> Record excerpts
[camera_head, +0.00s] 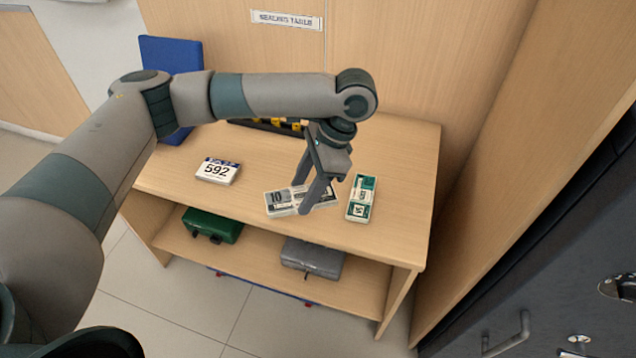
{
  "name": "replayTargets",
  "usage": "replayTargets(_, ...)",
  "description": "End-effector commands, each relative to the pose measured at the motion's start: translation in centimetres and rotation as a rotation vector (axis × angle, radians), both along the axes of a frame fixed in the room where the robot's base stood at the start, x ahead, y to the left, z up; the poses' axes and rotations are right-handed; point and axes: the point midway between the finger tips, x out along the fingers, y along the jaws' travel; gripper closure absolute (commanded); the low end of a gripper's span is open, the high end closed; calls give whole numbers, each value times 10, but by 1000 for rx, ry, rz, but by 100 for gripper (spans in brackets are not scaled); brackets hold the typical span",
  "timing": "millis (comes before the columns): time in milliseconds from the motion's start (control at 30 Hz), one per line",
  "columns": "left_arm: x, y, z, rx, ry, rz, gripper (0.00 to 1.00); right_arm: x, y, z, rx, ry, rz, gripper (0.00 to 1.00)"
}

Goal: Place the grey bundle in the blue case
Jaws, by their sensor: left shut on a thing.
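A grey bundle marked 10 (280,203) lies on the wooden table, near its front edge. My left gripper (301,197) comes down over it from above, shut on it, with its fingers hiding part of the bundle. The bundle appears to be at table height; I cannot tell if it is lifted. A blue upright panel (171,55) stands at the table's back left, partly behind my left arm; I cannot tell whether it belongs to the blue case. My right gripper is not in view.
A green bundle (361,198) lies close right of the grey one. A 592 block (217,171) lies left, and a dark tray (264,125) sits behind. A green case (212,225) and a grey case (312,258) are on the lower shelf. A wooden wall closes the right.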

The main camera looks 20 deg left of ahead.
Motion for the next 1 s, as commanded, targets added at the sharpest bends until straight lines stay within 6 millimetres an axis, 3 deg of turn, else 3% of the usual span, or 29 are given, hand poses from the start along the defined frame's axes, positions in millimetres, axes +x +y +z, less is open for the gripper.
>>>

==

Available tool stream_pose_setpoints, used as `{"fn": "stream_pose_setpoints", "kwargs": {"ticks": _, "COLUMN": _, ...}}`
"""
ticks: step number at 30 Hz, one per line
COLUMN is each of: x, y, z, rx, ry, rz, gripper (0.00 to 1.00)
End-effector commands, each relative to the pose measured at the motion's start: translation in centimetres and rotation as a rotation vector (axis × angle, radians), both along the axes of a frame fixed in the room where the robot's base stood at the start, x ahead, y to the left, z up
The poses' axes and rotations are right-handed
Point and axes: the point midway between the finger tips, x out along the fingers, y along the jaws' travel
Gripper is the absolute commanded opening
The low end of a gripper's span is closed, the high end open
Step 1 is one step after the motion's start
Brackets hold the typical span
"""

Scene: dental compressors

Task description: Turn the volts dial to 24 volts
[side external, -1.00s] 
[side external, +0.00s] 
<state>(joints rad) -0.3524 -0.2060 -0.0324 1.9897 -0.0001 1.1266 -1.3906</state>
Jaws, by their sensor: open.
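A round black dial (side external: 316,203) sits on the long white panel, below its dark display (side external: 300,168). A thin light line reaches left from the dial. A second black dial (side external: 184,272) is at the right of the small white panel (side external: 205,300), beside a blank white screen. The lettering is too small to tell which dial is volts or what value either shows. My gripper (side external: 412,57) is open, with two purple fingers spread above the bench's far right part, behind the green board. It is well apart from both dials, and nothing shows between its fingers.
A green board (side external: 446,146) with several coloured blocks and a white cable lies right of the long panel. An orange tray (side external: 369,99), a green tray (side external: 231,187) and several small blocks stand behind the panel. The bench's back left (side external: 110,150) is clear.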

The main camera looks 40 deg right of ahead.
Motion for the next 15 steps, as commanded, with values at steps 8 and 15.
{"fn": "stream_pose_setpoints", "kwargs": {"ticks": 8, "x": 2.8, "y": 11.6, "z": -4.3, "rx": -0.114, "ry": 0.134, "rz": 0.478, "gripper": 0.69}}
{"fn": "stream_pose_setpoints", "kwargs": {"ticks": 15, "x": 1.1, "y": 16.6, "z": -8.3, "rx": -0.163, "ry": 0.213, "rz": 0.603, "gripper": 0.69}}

* * *

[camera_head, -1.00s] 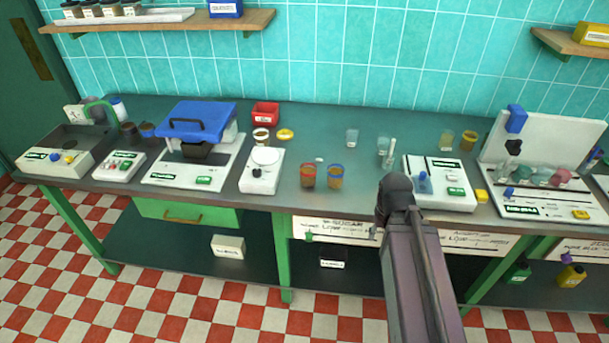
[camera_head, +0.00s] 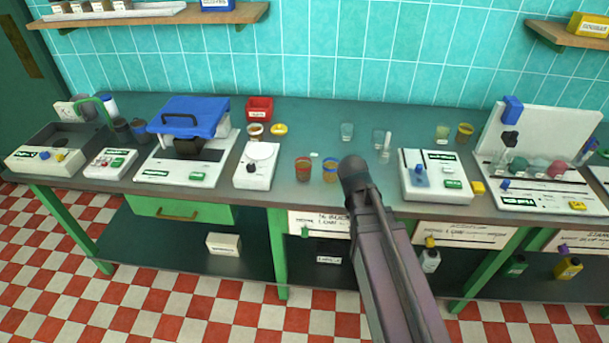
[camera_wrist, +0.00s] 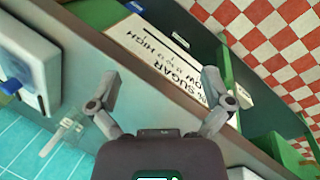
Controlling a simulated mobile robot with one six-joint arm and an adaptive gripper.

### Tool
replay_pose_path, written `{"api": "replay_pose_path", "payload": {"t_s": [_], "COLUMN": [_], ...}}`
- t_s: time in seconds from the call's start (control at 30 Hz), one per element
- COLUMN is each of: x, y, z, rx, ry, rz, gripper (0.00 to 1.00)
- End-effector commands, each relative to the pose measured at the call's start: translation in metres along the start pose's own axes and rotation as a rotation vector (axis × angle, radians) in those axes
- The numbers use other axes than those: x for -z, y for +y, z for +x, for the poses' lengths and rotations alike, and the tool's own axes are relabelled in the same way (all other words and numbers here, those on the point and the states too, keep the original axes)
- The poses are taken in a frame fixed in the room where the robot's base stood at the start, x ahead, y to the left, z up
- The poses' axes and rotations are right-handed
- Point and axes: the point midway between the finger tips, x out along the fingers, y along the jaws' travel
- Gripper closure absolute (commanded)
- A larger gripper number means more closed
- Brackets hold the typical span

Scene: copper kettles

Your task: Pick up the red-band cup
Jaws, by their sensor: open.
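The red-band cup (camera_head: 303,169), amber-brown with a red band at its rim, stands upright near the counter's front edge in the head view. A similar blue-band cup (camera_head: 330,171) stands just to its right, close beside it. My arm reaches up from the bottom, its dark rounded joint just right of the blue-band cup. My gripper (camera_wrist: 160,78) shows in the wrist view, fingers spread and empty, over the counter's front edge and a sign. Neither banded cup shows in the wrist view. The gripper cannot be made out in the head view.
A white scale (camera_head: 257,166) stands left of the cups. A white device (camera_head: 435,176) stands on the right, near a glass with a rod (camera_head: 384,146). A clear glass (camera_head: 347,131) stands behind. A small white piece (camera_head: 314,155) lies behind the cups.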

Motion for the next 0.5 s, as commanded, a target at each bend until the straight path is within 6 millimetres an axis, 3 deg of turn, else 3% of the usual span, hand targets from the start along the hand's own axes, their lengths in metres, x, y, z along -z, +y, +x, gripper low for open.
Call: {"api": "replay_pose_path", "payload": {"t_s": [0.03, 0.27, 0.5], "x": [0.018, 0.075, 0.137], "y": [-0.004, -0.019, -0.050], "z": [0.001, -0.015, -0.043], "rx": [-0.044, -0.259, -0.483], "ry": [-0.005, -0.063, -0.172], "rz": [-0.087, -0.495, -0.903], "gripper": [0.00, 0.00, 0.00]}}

> Stated problem
Pull out all lines in the data above that include "room".

> The completed task
  "description": "End-effector commands, each relative to the pose measured at the motion's start: translation in centimetres and rotation as a rotation vector (axis × angle, radians), both along the axes of a frame fixed in the room where the robot's base stood at the start, x ahead, y to the left, z up; the poses' axes and rotations are right-handed; point and axes: the point midway between the finger tips, x out along the fingers, y along the jaws' travel; gripper closure absolute (commanded); the low end of a gripper's span is open, the high end closed; calls give whole numbers, each value times 10, but by 1000 for rx, ry, rz, but by 100 for gripper (spans in brackets are not scaled); brackets hold the typical span",
End-effector commands, each relative to the pose measured at the motion's start: translation in centimetres and rotation as a rotation vector (axis × angle, radians), both along the axes of a frame fixed in the room where the robot's base stood at the start, x ahead, y to the left, z up
- The poses are taken in a frame fixed in the room where the robot's base stood at the start, x ahead, y to the left, z up

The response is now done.